Perhaps the most stunning development for Watt and his companions was that the rapid proliferation of that story was linked back to the active measures accounts (Russian bots) they had tracked for the preceding two years.
“These previously identified accounts almost simultaneously appearing from different geographic locations and communities amplified the big news story in unison,” Watts said.
The hashtags promoted by the bots, according to Watts, were “nuclear, media, Trump and Benghazi.”
The most common words, he said found in English speaking Twitter user profiles were “God, military Trump, family, country, conservative, Christian, America and constitution.”
The objective of the messages, Watts said, “clearly sought to convince Americans that U.S. military bases being overrun in a terrorist attack.”
In reality, only a small protest gathered outside the gates at the Incirlik base and increased security at the air base had only been deployed to secure the arrival of the Chairman of the U.S. Joint Chiefs of Staff.

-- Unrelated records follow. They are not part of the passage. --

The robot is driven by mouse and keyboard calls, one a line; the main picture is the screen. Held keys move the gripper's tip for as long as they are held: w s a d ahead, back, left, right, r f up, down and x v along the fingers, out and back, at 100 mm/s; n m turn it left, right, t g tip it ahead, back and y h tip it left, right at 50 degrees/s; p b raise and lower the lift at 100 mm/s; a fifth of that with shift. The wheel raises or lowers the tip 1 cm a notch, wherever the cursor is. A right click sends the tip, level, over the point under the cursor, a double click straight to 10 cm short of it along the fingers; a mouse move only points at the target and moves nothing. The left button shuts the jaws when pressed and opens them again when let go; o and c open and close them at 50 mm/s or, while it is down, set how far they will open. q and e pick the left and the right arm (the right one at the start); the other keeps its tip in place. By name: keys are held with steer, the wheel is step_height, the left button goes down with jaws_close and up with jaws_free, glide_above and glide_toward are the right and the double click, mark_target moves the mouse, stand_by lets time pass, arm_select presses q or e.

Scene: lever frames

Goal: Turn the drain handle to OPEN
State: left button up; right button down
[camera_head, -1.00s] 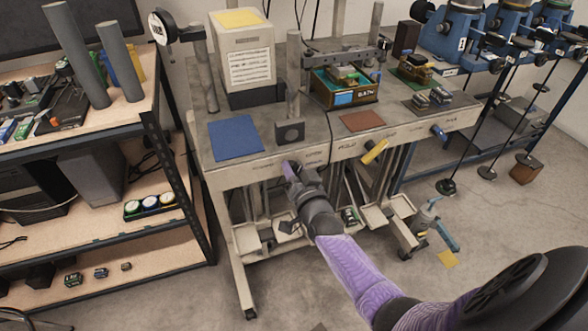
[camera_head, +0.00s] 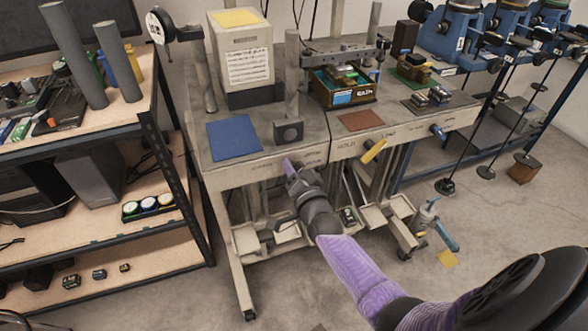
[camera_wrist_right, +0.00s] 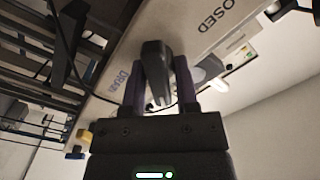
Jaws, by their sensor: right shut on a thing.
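The drain handle (camera_wrist_right: 155,62) is a dark grey lever on the pale front panel (camera_wrist_right: 180,35), seen between the two purple fingers in the right wrist view. The panel carries "DRAIN" lettering beside the handle and "CLOSED" lettering to its upper right. My right gripper (camera_wrist_right: 160,95) is shut on the handle, one finger on each side. In the head view my right gripper (camera_head: 291,167) is at the front edge of the grey bench, below the blue mat. The gripper hides the handle there. My left gripper is not in view.
A yellow handle (camera_head: 374,150) and a blue handle (camera_head: 438,131) stick out farther right along the same front. A blue mat (camera_head: 234,140) lies on the bench top. Shelving (camera_head: 165,150) stands at the left. Open floor lies in front.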

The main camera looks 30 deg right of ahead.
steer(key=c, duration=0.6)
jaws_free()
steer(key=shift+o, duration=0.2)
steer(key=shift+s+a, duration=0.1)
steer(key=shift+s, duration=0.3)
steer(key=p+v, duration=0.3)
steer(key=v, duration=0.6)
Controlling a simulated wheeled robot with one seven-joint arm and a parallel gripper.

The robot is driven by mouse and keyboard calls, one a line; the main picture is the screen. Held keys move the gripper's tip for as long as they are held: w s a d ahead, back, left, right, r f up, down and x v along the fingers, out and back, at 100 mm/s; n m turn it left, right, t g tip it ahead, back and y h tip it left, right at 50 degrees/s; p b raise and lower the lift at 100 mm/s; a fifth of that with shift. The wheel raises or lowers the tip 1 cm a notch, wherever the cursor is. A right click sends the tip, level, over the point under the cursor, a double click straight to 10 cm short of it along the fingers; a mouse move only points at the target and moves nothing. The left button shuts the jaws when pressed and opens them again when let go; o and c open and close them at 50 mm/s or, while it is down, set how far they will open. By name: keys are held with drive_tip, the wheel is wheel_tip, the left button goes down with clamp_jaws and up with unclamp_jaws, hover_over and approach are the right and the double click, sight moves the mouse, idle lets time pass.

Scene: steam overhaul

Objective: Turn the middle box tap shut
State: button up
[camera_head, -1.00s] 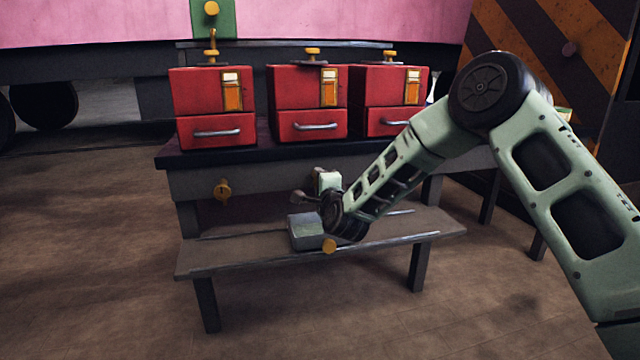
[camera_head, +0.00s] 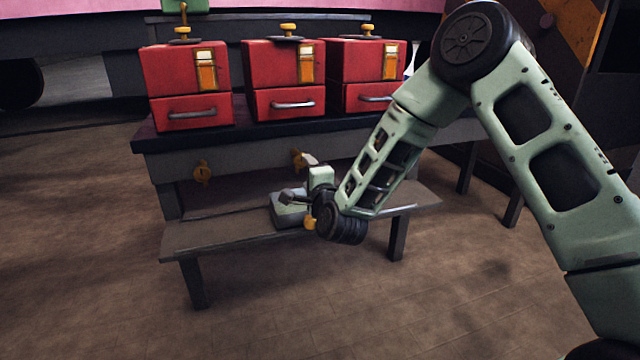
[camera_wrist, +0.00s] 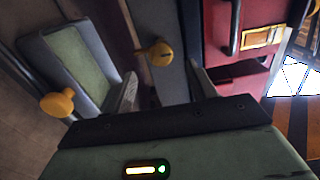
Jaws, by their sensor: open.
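The middle red box (camera_head: 285,78) stands on the bench between two like boxes, with a yellow knob (camera_head: 288,30) on top. A yellow tap (camera_head: 297,158) sits on the bench front below it, partly hidden by my gripper. My gripper (camera_head: 299,179) is open and empty, just in front of and below this tap in the head view. In the wrist view the yellow tap (camera_wrist: 157,54), with a dark slot, shows between and beyond the open fingertips of my gripper (camera_wrist: 163,69). Contact is not visible.
Another yellow tap (camera_head: 203,172) sits on the bench front at left. A grey box (camera_head: 287,212) with a yellow knob (camera_head: 309,223) lies on the low shelf bench (camera_head: 200,237), close under my gripper; the knob also shows in the wrist view (camera_wrist: 58,104). Floor at left is clear.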

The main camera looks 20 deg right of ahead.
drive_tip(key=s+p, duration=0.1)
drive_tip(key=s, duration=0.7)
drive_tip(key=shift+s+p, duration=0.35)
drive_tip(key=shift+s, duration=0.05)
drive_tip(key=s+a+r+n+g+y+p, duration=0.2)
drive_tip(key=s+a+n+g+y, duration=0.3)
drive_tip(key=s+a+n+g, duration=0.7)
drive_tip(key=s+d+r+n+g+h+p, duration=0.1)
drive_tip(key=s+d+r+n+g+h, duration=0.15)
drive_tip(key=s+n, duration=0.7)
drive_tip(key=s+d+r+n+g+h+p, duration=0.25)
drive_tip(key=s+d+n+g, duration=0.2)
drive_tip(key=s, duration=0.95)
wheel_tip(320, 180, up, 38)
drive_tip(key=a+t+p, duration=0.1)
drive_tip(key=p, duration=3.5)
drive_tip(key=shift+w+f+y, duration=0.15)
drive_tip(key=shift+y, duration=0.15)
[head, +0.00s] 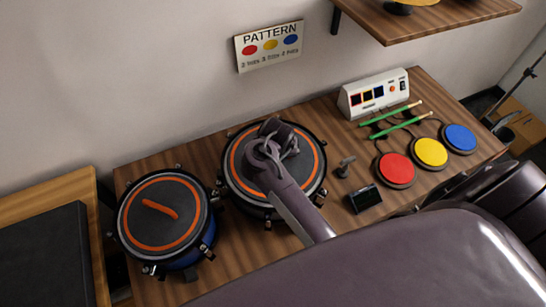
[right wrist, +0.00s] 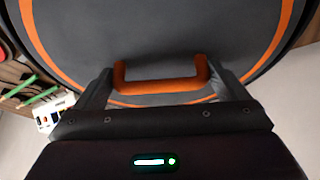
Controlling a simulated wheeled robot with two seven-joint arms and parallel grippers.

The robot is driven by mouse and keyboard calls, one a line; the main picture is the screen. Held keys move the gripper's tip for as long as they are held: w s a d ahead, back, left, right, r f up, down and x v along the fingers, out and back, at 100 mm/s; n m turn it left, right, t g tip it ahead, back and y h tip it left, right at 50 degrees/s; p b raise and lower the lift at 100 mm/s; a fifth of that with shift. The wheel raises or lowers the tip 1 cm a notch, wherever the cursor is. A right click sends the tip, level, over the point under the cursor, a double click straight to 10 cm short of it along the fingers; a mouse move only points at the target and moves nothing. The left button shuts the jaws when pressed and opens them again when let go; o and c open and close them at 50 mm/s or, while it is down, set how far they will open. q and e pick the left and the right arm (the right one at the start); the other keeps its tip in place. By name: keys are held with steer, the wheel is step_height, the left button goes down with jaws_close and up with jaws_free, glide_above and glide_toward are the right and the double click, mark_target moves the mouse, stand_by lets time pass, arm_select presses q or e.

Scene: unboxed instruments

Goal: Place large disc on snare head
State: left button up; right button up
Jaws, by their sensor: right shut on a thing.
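The large disc (head: 304,168) is dark grey with an orange ring. It lies level over the middle drum, the snare (head: 252,209), and covers its head. I cannot tell whether it rests on the head or hangs just above it. My right gripper (head: 271,142) is over the disc's middle and hides its handle there. In the right wrist view the disc (right wrist: 155,30) fills the top, and the fingers are shut on the two ends of its orange handle (right wrist: 160,86). My left gripper is in neither view.
A second drum (head: 180,261) on the left bears a similar disc (head: 146,190) with an orange handle. Red (head: 395,168), yellow (head: 430,152) and blue (head: 460,138) pads, green sticks (head: 392,125) and a white module (head: 375,95) stand right. A small black box (head: 364,199) is nearer.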

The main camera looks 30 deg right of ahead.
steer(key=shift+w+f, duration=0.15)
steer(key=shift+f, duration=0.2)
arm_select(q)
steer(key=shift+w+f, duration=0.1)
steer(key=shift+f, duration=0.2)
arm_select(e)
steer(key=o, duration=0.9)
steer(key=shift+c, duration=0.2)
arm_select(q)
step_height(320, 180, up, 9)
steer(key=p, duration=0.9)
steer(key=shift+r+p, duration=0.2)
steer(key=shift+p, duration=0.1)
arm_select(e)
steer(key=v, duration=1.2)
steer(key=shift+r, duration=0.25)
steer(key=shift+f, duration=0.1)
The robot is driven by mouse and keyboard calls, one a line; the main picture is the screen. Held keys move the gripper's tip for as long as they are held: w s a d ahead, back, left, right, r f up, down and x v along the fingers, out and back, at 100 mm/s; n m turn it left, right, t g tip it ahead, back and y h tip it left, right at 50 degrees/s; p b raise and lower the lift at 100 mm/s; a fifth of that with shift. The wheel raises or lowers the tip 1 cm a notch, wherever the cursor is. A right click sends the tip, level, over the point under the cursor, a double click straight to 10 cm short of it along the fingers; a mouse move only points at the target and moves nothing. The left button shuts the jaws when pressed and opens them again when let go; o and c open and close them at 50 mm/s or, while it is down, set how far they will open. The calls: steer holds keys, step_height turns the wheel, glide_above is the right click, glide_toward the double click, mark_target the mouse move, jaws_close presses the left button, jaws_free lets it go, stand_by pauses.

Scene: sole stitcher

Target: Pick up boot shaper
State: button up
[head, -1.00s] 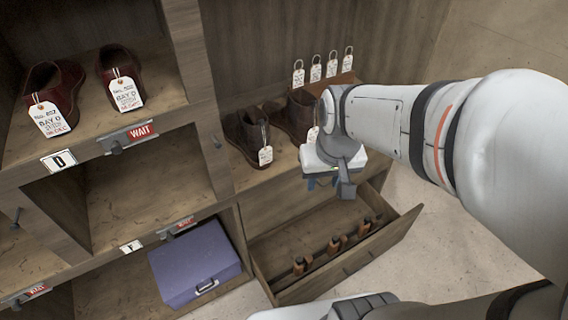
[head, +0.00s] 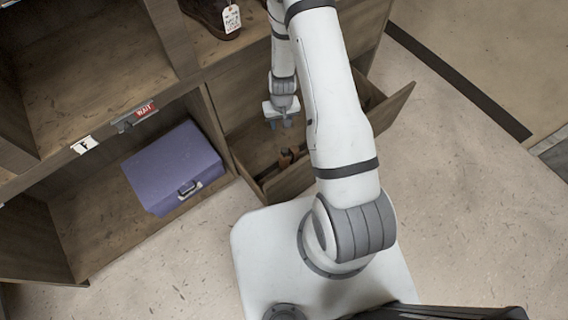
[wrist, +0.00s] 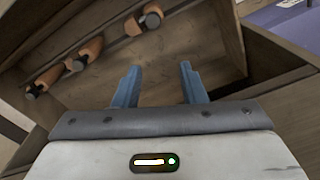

According to Watts, similar Russian-driven fake news operations were organized around the Jade Helm exercise, Black Lives Matter protests and the Bundy Ranch standoff in Oregon.
They were partly successful in sowing chaos in some of those cases.
Duping U.S. social media consumers into believing fake news stories emboldened those running Russia’s active measures campaign to more aggressively seek to influence voter’s decisions in the 2016 presidential election, according to intelligence sources who spoke with WTOP.
“It is a very, very [sic] persuasive demonstration of the fact that the Russians interfered in our election process, with the purpose of helping one of the two candidates,” said Robert Litt, former General Counsel of the Office of the Director of National Intelligence, in an interview with WTOP on Sept. 13, 2017.
Litt, now an attorney with the Washington firm Morrison Foerster, left the U.S. government on Jan. 20, 2017, with a clear view of how the Russian influence operation worked.
“They have an extremely capable intelligence service with exceptional cyber capabilities that they have repeated demonstrated, not only against the United States, but against Estonia and Georgia.”